Lucas Holstenius, born Lukas Holste (1596 – February 2, 1661), was a German Catholic humanist, geographer and historian.
Born at Hamburg in 1596, he studied at the gymnasium of Hamburg, and later at Leyden University, where he was closely acquainted with some of the most famous scholars of the age, including Johannes Meursius, Daniel Heinsius and Philip Cluverius, whom in 1618 he accompanied on his travels in Italy and Sicily, thus giving him a taste for the study of geography. Disappointed at his failure on his return to obtain a post in the gymnasium of his native Hamburg, he left Germany for good. Having spent two years from 1622 in England, at Oxford and London, gathering materials for his Geographi Minores, he then proceeded to Paris.

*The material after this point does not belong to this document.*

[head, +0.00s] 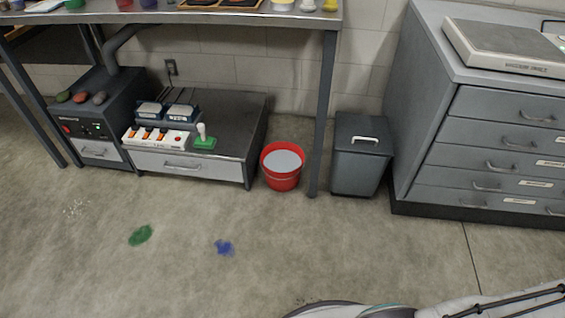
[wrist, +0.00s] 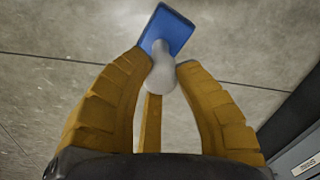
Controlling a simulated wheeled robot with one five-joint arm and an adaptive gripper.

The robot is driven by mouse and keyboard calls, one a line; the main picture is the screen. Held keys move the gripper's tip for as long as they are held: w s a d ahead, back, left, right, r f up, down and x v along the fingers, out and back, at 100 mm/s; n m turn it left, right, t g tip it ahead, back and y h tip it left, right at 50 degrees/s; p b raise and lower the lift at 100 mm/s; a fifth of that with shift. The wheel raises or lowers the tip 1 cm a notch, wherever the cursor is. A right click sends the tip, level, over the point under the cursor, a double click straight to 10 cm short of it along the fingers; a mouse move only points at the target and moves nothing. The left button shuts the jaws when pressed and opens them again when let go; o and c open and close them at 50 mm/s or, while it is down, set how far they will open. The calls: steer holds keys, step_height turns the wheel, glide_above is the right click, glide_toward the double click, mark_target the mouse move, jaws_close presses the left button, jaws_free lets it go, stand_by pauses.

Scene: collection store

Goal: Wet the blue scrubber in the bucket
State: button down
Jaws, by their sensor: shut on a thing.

At Paris in 1624, he became librarian to the President de Mesmes, the friend of the scholarly brothers Dupuy, and the correspondent of N. Peiresc. At this time he was converted to Catholicism. It seems that it was the liking he had always displayed for Platonic philosophy impelled him to read eagerly the Greek and Latin Fathers, especially those who treated of contemplative and mystical theology that led him to this step.
In 1627 he went to Rome, and through the influence of Peiresc was admitted to the household of Cardinal Francesco Barberini, former papal nuncio and the possessor of the most important private library in Rome. In 1636 he became the cardinal's librarian.
Finally, under Innocent X, he was placed over the Vatican Library. The popes sent him on various honorable missions, such as bearing the cardinal's hat to the nuncio at Warsaw in 1629, and Alexander VII sent him to Innsbruck to receive abjuration of Protestantism by Christina, former Queen of Sweden. He also acted as intermediary in the conversion of the Danish nobleman, the Landgrave of Darmstadt and of Ranzau.